## [Provided material]

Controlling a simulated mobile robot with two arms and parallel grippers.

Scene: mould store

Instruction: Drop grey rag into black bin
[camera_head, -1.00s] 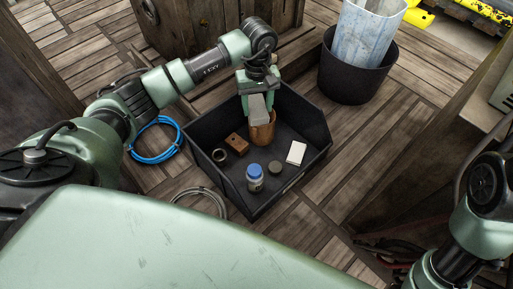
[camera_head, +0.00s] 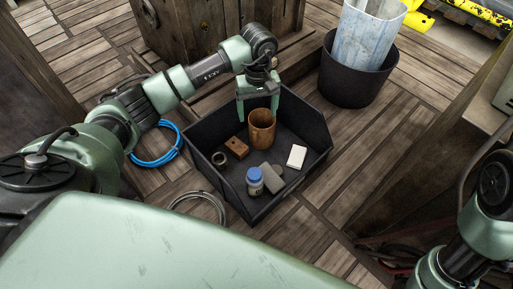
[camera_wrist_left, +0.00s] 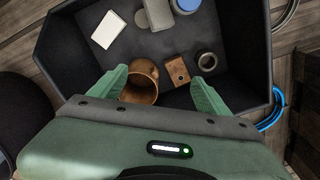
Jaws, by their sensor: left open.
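The grey rag (camera_head: 271,178) lies inside the black bin (camera_head: 308,125), between the blue-capped bottle and the white block. The black bin (camera_wrist_left: 65,50) is a low, open-topped tray on the floor. My left gripper (camera_head: 258,106) is open and empty above the back of the bin, over the brown mug and apart from the rag. Its spread fingers (camera_wrist_left: 160,78) show in the wrist view. My right gripper is out of view; only part of that arm shows.
The bin also holds a brown mug (camera_head: 262,128), a brown block (camera_head: 236,145), a dark ring (camera_head: 220,159), a blue-capped bottle (camera_head: 254,181) and a white block (camera_head: 297,156). A round black bucket (camera_head: 350,80) stands behind right. Blue cable (camera_head: 155,157) lies left.

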## [Goal]
In this exercise, set down all of the data exactly, without the pictures.

## [Worked solution]
Controlling a simulated mobile robot with two arms and parallel grippers.

Scene: mould store

Instruction: Drop grey rag into black bin
[camera_head, -1.00s] 
[camera_head, +0.00s] 
[camera_wrist_left, +0.00s] 
Jaws, by their sensor: left open.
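The grey rag (camera_head: 271,178) lies inside the black bin (camera_head: 308,125), between the blue-capped bottle and the white block. The black bin (camera_wrist_left: 65,50) is a low, open-topped tray on the floor. My left gripper (camera_head: 258,106) is open and empty above the back of the bin, over the brown mug and apart from the rag. Its spread fingers (camera_wrist_left: 160,78) show in the wrist view. My right gripper is out of view; only part of that arm shows.
The bin also holds a brown mug (camera_head: 262,128), a brown block (camera_head: 236,145), a dark ring (camera_head: 220,159), a blue-capped bottle (camera_head: 254,181) and a white block (camera_head: 297,156). A round black bucket (camera_head: 350,80) stands behind right. Blue cable (camera_head: 155,157) lies left.

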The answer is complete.